In Kumi, the Rev. Charles Oode Okunya recently resigned as an Anglican priest in the Church of Uganda after his aspiration to become the bishop of the diocese faced obstacles. Following his resignation, he has gone on to establish a breakaway faction known as the Reformed Anglican Church.            

Back for Nominations After Five Years      


The newly elected bishop is 59 years old, implying that Namirembe Diocese will need to search for another bishop in five years. However, Muheebwa reassures that this should not be a cause for concern, citing instances where bishops have served for only four years before reaching retirement.        

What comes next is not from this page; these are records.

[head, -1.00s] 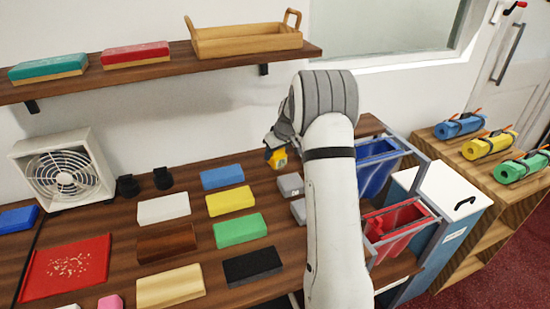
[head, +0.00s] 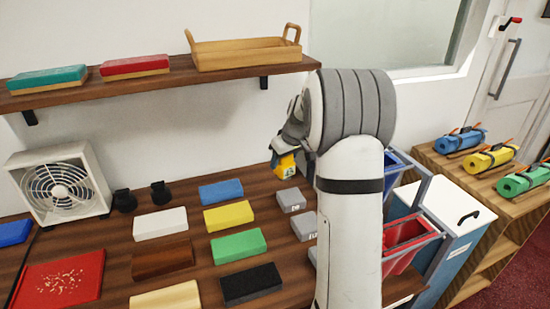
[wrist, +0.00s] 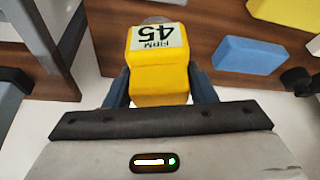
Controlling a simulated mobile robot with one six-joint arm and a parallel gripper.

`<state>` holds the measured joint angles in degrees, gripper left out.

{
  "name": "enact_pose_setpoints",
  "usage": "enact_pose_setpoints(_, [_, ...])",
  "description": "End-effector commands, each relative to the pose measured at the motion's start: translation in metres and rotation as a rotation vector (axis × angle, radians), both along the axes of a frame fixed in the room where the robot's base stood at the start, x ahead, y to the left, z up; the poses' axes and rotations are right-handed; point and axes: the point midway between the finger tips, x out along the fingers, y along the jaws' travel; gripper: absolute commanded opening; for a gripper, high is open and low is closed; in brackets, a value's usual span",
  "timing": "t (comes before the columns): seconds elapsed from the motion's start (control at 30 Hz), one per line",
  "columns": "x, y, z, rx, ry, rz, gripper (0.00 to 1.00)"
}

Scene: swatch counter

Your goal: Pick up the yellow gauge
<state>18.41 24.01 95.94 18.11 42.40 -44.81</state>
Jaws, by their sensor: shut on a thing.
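The yellow gauge (wrist: 158,82) is held between the two fingers of my gripper (wrist: 158,92) in the wrist view. Its label reads "FIRM 45" and appears upside down there. In the head view the yellow gauge (head: 284,167) hangs above the wooden counter, left of my arm. My gripper (head: 281,150) is shut on it, partly hidden by my own wrist.
Colored blocks lie on the counter, among them a blue block (head: 221,190), a yellow block (head: 228,216) and a green block (head: 238,245). Grey blocks (head: 291,200) sit below the gauge. A shelf (head: 160,88) runs above. Red bin (head: 408,240) stands right of my arm.

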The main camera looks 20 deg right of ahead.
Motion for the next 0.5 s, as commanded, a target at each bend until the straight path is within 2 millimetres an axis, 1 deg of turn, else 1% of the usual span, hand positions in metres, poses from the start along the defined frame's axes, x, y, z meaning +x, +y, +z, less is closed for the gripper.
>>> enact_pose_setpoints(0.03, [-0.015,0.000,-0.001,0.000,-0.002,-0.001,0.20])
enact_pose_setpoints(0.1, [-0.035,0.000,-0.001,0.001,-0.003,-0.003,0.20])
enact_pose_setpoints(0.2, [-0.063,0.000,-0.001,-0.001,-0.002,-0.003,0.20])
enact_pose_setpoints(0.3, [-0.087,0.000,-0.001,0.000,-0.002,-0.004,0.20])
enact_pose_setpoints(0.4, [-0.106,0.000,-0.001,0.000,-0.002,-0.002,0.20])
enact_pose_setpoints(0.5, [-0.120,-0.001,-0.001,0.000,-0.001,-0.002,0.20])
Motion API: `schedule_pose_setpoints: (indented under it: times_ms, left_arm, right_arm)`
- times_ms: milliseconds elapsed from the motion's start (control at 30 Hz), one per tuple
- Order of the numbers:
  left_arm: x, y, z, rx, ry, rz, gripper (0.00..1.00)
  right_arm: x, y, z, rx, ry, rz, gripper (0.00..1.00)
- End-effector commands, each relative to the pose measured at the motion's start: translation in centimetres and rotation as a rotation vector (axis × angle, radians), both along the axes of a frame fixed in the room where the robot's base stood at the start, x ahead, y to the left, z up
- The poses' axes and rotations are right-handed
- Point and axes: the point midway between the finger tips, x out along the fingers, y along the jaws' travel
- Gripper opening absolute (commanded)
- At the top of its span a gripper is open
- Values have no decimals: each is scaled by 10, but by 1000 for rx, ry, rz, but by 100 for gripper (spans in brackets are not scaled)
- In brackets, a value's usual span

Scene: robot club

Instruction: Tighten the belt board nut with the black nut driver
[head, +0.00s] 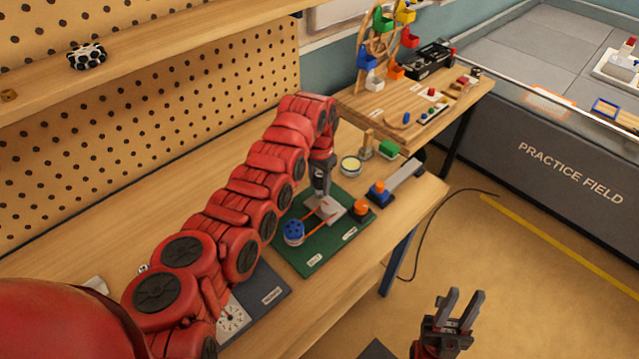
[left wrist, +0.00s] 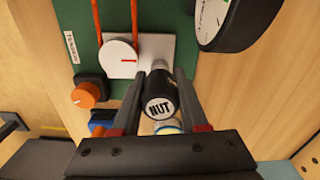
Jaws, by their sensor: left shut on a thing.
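The green belt board (head: 300,262) lies on the bench, with a blue pulley (head: 293,232), an orange belt, a pale plate and an orange knob (head: 361,208). My left gripper (head: 322,188) is above the pale plate. In the left wrist view its fingers (left wrist: 158,112) are shut on the black nut driver (left wrist: 157,92), whose end cap reads NUT. The driver points down at the pale plate (left wrist: 155,50), beside a white disc (left wrist: 118,58) with a red mark. The nut is hidden, so contact cannot be told. My right gripper (head: 460,308) is open and empty over the floor.
A dark board with a dial (head: 232,318) lies nearer on the bench, partly behind my left arm. Pegboard backs the bench.

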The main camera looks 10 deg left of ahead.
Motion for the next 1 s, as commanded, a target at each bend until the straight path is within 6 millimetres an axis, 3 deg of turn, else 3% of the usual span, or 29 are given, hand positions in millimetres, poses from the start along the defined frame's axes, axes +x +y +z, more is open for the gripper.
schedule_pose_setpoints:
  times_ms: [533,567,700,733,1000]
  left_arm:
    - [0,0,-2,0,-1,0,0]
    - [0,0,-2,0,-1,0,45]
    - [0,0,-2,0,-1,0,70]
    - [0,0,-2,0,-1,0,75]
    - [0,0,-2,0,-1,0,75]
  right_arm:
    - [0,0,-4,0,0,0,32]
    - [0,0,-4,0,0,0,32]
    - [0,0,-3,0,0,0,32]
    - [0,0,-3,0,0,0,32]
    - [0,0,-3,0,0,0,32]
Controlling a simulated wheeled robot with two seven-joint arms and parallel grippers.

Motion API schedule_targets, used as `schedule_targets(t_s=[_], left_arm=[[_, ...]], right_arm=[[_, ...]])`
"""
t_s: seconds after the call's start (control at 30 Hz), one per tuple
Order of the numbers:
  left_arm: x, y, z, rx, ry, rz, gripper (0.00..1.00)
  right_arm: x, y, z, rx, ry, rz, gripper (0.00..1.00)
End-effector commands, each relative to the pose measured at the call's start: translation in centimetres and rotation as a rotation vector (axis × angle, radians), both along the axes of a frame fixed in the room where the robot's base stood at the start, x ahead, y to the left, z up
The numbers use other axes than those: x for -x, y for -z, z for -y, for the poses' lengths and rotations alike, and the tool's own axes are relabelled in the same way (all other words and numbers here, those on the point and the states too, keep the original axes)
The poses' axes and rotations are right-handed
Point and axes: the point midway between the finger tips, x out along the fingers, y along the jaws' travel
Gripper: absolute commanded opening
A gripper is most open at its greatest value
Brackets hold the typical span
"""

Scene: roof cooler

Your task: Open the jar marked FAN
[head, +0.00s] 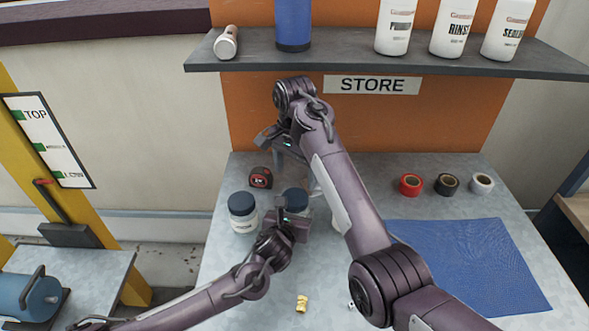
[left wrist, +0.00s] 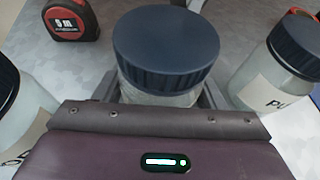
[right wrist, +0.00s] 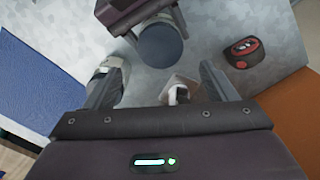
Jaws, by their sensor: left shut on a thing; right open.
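A jar with a dark blue-grey lid (left wrist: 166,48) stands upright on the grey bench, and my left gripper (head: 287,212) is shut around its body below the lid. Its label is hidden, so I cannot read its marking. A second lidded jar (head: 242,212) stands to its left. A third (left wrist: 285,62) stands to its right, with a label partly readable as "PU"; in the head view my right arm mostly hides it. My right gripper (right wrist: 162,76) is open and empty above the bench, behind the held jar. The held jar's lid (right wrist: 160,47) shows beyond its fingertips.
A red-black tape measure (head: 261,177) lies behind the jars. A blue mat (head: 470,265) and several tape rolls (head: 447,184) are on the right. A small yellow piece (head: 301,304) lies in front. A shelf (head: 370,62) with bottles overhangs the back. A small pale object (right wrist: 180,92) is near my right fingers.

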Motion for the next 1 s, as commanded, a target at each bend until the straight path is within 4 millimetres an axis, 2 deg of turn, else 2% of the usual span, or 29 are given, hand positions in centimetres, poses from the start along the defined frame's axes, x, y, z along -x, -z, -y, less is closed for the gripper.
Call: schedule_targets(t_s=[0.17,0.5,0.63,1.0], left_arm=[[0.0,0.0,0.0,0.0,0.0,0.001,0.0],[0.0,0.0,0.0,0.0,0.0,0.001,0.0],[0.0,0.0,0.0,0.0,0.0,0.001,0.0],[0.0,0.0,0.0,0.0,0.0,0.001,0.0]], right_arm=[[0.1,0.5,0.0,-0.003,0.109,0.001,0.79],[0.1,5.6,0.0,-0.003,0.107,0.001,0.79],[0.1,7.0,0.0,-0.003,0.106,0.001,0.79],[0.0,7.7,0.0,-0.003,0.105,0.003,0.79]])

“Age is not the primary concern; rather, having the necessary qualifications to lead the diocese is crucial. There is a precedent of a bishop who served for four years, and the current bishop's term will surpass that duration. there is no need for concern among the faithful,” he added.          Who Qualifies to be a Bishop in COU     


In accordance with Section 3.7.22 of the Provincial Canons of the Church of Uganda, eligibility for nomination to the position of bishop entails specific criteria. Prospective candidates are required to be ordained priests with a minimum of ten years of practical experience in pastoral ministry, as well as being at least 45 years old.         

The section further stipulates that an individual seeking nomination must hold a bachelor's degree in Theology or Divinity and, alternatively, possess a first degree in another field supplemented by a postgraduate diploma in Theology or Divinity.                     

The canons elaborate that the nomination committee's assessment of candidates will consider various factors, including their age, academic qualifications, pastoral ministry experience, spiritual dedication and testimony, family life, personal integrity, and societal standing.